The Last Days of Haute Cuisine: The Coming of Age of American Restaurants
Review by Barbara Santich
Patric Kuh, The Last Days of Haute Cuisine: The Coming of Age of American Restaurants (New York: Penguin, 2001), 241 pp.
I must admit to disappointment with this book, whose title seemed to promise so much the evolution of cuisine and of restaurants in America in the twentieth century. It's not uninteresting, just not quite what I anticipated. Kuh concentrates on a selected few restaurants (at any one time) to epitomise the changes in restaurants and restaurant cuisine, but is more interested in the individuals from Henri Soulé to Alice Waters to Sirio Maccioni - behind them than in detailed descriptions of the restaurants and their style, menus and service.
The Last Days of Haute Cuisine is an anecdotal history which never follows a direct path when it can take a detour and while some of these are illuminating and fascinating others are irritating disruptions. It was revelatory to me to read about the history of agriculture and food production in California; as Kuh writes, "food here is devoid of any context, and for all the power of Californian agriculture, it has no relationship to food" (p. 138). It was also valuable to learn about the origins of Diners Card, American Express and the credit card system in the 1950s, and the consequences for restaurants and dining. In contrast, in the chapter ostensibly on the development of the Four Seasons restaurant and James Beard's contributions to its style and menu, Kuh takes ten pages from the introduction of James Beard to get to a description of food at Four Seasons, after digressions by way of the role of women in restaurants and perceptions of garlic in 1950s America. All this is interesting, but the reader is easily lost. There is often a pertinent point to these insertions, but often it's not obvious until the end of the chapter as in the three paragraphs on M.F.K. Fisher which interrupt the story of Chez Panisse, or in the chapter on Le Cirque and Pasta Primavera where Kuh digresses into a discussion of restaurant reviews and restaurant reviewers and, after 11 pages, eventually comes to Ruth Reichl whose review of Le Cirque returns the reader to the main theme.
Essentially, the story traces the gradual decline in the (imported) French model which set the standards for the top restaurants in the 1940s and the emergence and rise of a home-grown American model. Kuh selects 1975 as the key year when "California supplanted France as the source of culinary inspiration" (p. 3). But not only the cuisine changed; the French restaurant was for the few, the elite, while "the American market was about the many" (p. 3).

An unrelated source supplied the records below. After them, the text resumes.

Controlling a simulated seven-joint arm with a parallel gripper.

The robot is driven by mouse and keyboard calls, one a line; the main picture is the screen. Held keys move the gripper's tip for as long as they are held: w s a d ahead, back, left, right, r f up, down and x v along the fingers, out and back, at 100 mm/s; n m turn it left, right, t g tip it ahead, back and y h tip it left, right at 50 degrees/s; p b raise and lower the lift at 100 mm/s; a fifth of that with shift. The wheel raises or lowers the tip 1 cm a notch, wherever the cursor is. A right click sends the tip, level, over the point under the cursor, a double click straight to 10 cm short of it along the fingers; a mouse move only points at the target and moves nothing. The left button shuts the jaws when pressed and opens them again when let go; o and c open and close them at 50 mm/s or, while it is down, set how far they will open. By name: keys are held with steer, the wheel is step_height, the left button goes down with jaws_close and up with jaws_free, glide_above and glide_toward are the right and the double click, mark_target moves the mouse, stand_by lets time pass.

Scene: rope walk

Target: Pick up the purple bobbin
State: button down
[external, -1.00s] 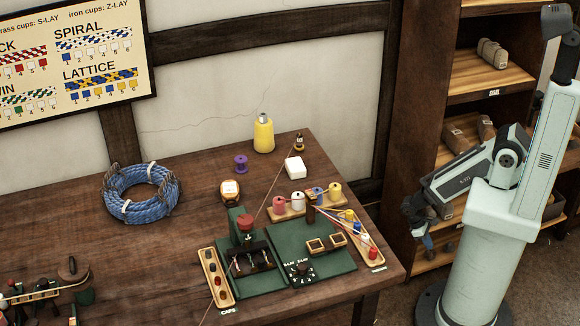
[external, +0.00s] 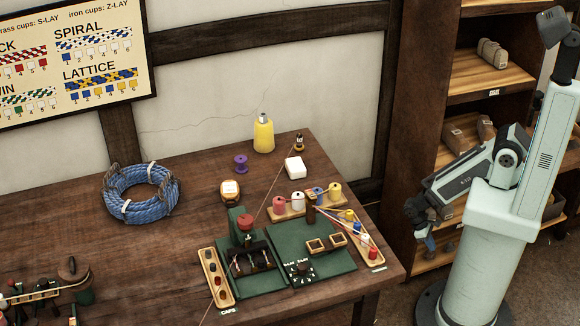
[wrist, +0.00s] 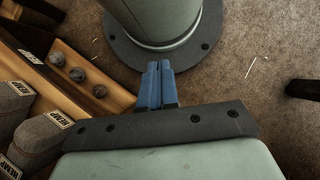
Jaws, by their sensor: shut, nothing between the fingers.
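The purple bobbin (external: 241,164) stands upright on the wooden table, toward the back, between the blue rope coil and the yellow bottle. My gripper (external: 430,242) is well to the right of the table, low beside my base and in front of the shelf. In the wrist view its blue fingers (wrist: 156,72) are pressed together with nothing between them. The bobbin is not in the wrist view.
A yellow bottle (external: 263,135), a white block (external: 295,168) and an orange-and-white item (external: 230,191) stand around the bobbin. A blue rope coil (external: 141,193) lies to the left. A green board (external: 330,262) with spools fills the front right. Shelves (external: 490,80) stand behind my arm.

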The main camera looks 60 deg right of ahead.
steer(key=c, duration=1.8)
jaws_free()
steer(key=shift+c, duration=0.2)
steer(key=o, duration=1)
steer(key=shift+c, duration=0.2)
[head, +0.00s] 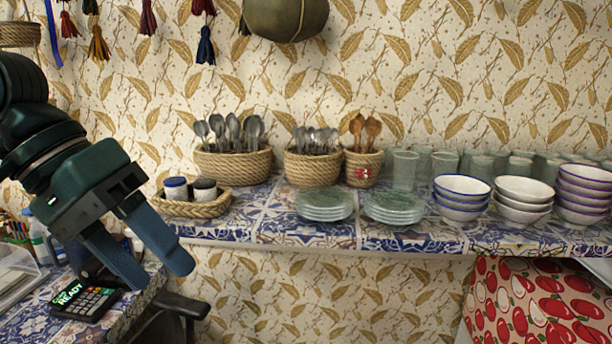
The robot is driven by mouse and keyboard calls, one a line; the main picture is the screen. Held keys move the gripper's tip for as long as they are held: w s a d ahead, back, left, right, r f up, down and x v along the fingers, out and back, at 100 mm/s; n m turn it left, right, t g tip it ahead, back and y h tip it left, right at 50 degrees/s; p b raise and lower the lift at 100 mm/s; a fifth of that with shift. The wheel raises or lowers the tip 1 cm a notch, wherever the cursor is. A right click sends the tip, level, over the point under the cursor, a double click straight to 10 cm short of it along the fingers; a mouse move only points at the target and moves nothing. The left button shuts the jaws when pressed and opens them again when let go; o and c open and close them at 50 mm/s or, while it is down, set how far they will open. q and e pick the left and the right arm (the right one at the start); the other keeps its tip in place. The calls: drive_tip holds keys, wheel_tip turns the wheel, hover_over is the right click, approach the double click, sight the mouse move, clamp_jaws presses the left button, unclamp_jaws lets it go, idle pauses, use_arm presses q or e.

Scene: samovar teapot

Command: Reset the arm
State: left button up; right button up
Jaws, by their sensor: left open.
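My left arm comes in from the left, and its left gripper (162,272) points down and to the right. Its two blue-grey fingers are apart with nothing between them. It hangs in front of the left end of the tiled shelf (270,238), above and right of a card terminal (84,303) that reads "READY". The gripper touches no object that I can make out. My right gripper is not in view.
On the shelf stand spoon baskets (233,165), a small tray with two jars (196,209), stacked glass plates (324,206), bowls (462,199) and green glasses (404,171). A red patterned cloth (535,305) is lower right. Tassels (205,48) hang above.

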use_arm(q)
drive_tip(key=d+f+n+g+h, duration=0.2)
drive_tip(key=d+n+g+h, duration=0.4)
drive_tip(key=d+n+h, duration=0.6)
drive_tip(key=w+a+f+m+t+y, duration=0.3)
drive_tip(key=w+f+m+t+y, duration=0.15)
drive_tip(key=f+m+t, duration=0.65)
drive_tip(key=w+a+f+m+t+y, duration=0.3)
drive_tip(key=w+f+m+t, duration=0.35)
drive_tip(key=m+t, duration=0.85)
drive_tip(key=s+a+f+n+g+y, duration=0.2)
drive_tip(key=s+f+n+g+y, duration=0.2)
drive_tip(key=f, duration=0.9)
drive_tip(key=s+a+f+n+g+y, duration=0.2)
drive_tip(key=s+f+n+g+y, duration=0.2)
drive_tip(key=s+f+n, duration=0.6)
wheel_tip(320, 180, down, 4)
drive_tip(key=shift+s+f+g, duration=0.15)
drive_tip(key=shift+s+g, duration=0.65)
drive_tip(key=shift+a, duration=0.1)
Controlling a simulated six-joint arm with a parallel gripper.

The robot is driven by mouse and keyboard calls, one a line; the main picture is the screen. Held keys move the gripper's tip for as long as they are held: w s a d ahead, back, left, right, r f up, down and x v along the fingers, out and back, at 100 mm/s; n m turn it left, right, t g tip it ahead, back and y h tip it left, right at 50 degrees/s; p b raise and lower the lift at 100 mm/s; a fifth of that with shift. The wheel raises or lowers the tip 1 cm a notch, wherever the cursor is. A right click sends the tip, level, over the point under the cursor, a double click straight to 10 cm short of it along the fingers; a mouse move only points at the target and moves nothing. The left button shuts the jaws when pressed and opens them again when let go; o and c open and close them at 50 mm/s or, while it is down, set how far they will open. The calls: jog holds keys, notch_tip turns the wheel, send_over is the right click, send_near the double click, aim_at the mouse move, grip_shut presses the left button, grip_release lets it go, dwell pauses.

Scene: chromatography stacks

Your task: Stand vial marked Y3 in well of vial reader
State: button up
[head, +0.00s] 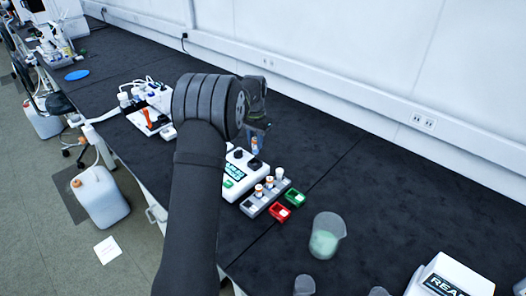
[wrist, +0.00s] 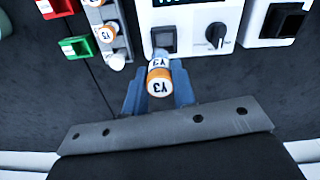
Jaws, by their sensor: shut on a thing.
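My gripper (head: 262,127) is shut on the vial marked Y3 (wrist: 159,78), which has an orange cap and also shows in the head view (head: 255,146). The mark Y3 reads on its cap and on its side in the wrist view. The vial reader (wrist: 190,14) is a white box with a display, a dark knob and a dark square well (wrist: 164,39). It also shows in the head view (head: 232,171). The vial is held above the bench, close to the well's edge in the wrist view.
A grey rack (head: 254,207) with several capped vials stands beside the reader. A green tray (head: 295,197) and a red tray (head: 280,213) lie next to it. A beaker with green liquid (head: 326,236) stands farther right. Another white box (wrist: 276,22) adjoins the reader.

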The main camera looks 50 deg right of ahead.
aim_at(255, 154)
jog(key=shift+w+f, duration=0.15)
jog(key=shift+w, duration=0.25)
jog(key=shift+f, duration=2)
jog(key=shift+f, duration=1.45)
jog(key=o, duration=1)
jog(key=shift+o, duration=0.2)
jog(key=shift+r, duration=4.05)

Reading The Last Days of Haute Cuisine, I was unconsciously reviewing a parallel story in Australia. The evolution of the Australian restaurant scene seems to me to be quite different though from such a fragmentary account it is difficult to understand the larger picture. One of the reasons for this is, I think, a different attitude towards wine (partly because Australia did not suffer Prohibition); another is the structure of Australian society, more egalitarian and democratic and with less reverence for 'le standing' (which we might translate as snob appeal), an attribute which Kuh emphasises through his choice of archetypal restaurants Le Pavillon, Four Seasons, Le Cirque each stamped with the personality of a particular individual, whether the owner, chef or maitre d'. I look forward to an analogous story of the evolution of restaurants and restaurant cuisine in Australia.